Je lutte à comprendre...
il semble a faire petits aristocrates dans sa monde de patronage, mais le même temps il dit que il essaie de démocratiser le Sénat?

Son objectif est de provoquer?
 
À vrai dire, Harper n'est pas si hypocrite que ça en ce qui concerne les nominations de sénateur. J'ai essayé de retrouver la trace de la promesse dont on a fait état dans certains médias, selon laquelle Harper ne désignerait que des sénateurs élus, mais, à son congrès de Winnipeg avant les élections, le parti Conservateur avait annoncé qu'en l'absence de réforme, le gouvernement du Canada nommerait des sénateurs. La promesse était donc caduque.

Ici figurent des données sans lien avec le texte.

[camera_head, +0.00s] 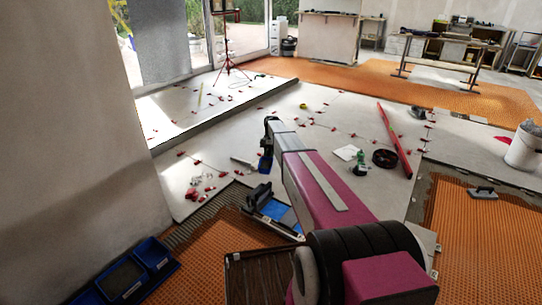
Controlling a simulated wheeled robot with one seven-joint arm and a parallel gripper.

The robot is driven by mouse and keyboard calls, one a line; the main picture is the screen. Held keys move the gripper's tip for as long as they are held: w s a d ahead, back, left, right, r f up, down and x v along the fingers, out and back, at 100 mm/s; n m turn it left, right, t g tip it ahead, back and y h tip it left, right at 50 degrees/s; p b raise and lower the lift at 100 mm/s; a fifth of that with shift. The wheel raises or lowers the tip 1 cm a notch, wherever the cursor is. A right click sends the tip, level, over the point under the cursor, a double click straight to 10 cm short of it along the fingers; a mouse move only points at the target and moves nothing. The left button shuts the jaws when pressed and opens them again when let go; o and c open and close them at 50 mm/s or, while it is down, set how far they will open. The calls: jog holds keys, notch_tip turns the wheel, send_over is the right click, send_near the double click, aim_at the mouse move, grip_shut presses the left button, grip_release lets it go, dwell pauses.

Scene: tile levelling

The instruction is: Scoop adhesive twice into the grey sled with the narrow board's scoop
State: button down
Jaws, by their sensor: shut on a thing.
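My arm reaches forward from the lower right, and my gripper (267,148) is at its far end, partly hidden by the arm. It is shut on a small dark-blue tool (265,163) above the pale tiles; I cannot tell whether this is the narrow board's scoop. A dark-handled tool with a blue flat part (281,212) lies at the tile edge, nearer and partly behind my arm. I cannot make out the grey sled or the adhesive for certain. A white bucket (523,148) stands at the far right; its contents are unclear.
Blue bins (154,253) stand at lower left by the wall. A brown ribbed tray (240,280) is below my arm. A grey float (482,192) lies on orange matting at right. A long red bar (394,140) and several red clips lie on the tiles.

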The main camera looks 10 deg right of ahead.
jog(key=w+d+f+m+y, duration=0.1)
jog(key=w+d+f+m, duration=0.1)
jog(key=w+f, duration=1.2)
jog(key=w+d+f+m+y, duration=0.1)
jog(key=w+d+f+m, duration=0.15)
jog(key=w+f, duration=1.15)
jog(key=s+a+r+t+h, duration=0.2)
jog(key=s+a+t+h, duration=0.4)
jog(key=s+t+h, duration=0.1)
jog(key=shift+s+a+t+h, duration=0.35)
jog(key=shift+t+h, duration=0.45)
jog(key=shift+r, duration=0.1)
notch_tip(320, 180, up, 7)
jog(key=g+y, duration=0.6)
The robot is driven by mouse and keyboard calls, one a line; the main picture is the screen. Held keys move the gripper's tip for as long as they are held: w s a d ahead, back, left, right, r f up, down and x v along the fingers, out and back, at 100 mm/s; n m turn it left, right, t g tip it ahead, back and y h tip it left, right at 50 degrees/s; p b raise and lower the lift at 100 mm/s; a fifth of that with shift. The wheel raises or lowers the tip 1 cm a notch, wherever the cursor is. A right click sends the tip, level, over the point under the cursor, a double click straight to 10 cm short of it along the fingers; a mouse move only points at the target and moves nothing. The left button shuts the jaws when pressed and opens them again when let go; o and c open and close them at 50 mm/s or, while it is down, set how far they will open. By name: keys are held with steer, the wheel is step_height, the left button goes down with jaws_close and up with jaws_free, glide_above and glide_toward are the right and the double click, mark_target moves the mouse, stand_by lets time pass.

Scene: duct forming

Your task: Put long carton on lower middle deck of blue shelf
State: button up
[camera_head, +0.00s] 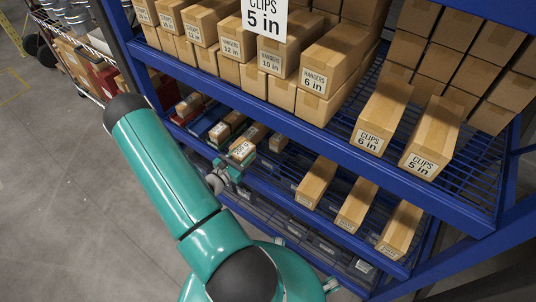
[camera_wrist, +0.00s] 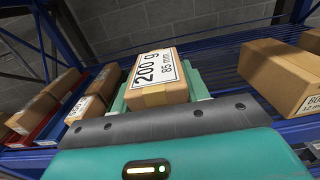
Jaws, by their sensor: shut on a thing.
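The blue shelf (camera_head: 365,165) fills the right of the head view. My gripper (camera_wrist: 160,90) is shut on a long brown carton (camera_wrist: 157,95) with a white label reading "200 g 85 mm"; its teal fingers show at both sides. In the head view the carton (camera_head: 249,140) points into the shelf, over the deck below the one with the CLIPS cartons, with my gripper (camera_head: 231,166) at its near end. I cannot tell whether the carton touches the deck. My gripper hides part of its underside.
Several cartons (camera_head: 357,206) stand on the same deck to the right. Smaller cartons in red and blue bins (camera_head: 208,120) stand to the left. A carton (camera_wrist: 280,75) lies right of the held one in the wrist view, with bare blue deck between. Grey bins are below.

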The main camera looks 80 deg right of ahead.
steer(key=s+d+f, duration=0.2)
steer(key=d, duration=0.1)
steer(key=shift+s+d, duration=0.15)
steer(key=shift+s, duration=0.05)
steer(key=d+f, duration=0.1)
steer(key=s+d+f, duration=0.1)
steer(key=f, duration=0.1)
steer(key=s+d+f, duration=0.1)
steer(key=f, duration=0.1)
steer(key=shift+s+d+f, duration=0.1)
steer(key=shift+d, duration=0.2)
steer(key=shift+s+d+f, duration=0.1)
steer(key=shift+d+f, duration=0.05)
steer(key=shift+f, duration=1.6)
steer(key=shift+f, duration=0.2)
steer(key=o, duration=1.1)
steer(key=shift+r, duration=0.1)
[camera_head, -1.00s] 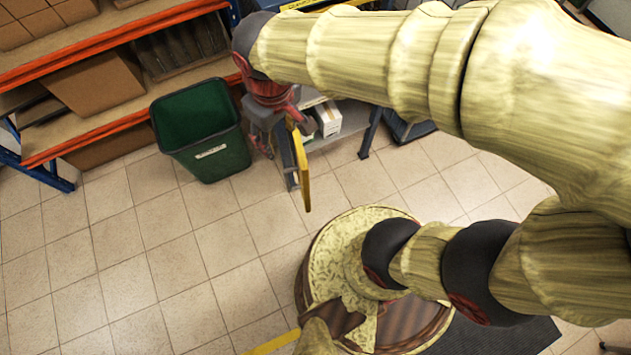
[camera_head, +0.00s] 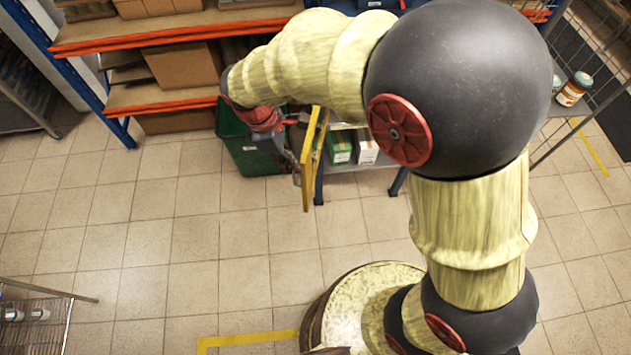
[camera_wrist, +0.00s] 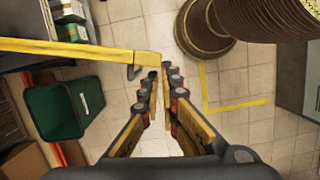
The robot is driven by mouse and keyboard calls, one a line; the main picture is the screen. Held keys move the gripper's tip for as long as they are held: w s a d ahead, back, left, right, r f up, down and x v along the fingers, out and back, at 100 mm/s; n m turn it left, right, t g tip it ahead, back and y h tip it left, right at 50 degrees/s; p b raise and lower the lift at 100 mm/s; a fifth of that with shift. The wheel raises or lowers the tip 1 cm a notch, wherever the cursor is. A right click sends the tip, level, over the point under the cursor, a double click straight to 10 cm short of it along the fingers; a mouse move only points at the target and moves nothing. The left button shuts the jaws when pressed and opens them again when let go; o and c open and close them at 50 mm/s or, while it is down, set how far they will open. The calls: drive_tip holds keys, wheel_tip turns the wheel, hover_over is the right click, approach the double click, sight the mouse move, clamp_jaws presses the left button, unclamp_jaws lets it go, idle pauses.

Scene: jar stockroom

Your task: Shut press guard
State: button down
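The press guard looks like a yellow-edged panel (camera_head: 314,155), seen nearly edge-on and swung out from the bench in the head view. In the wrist view its long yellow bar (camera_wrist: 75,50) crosses the upper left, with a small dark handle (camera_wrist: 133,70) under its right end. My gripper (camera_wrist: 160,72) points at the area beside that end; its fingertips are nearly together with nothing visible between them. In the head view my gripper (camera_head: 296,150) is just left of the panel, partly hidden. I cannot tell whether it touches the guard. The press itself is mostly hidden behind my arm.
A green bin (camera_head: 252,155) stands left of the guard, under my wrist. Orange-edged shelves (camera_head: 150,107) with cardboard boxes line the back. Green and white cartons (camera_head: 340,147) sit on a low bench shelf. A wire rack (camera_head: 35,312) is at lower left. Tiled floor is clear between.

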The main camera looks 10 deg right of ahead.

Même du point de vue de la réforme du Sénat, Harper peut se défendre en plaidant les besoins tactiques pour le but stratégique. Dans l'histoire parlementaire britannique, c'est un classique de la chose que de multiplier les nominations à la chambre haute pour obtenir le passage d'une réforme que la population approuve mais que les lords ou sénateurs rejettent. Sauf qu'ici, Harper n'a pas l'appui de la majorité de la population.

Donc, sans revenir sur la question de sa légitimité, Harper essaie de commencer à instaurer une majorité conservatrice au Sénat dans l'espoir qu'un jour, il y aura une majorité conservatrice dans les deux chambres... ainsi qu'un gouvernement amical soit au Québec soit en Ontario. Autrement dit, il compte sur une conjonction des plus improbables.

Au fond, je trouve qu'il se montre soit un peu fanatique sur le sujet (s'il n'a pas compris l'irréalisme du projet) soit très démagogue (s'il est conscient de cet irréalisme) en voulant faire miroiter la possibilité d'une réforme à sa base électorale de l'Ouest.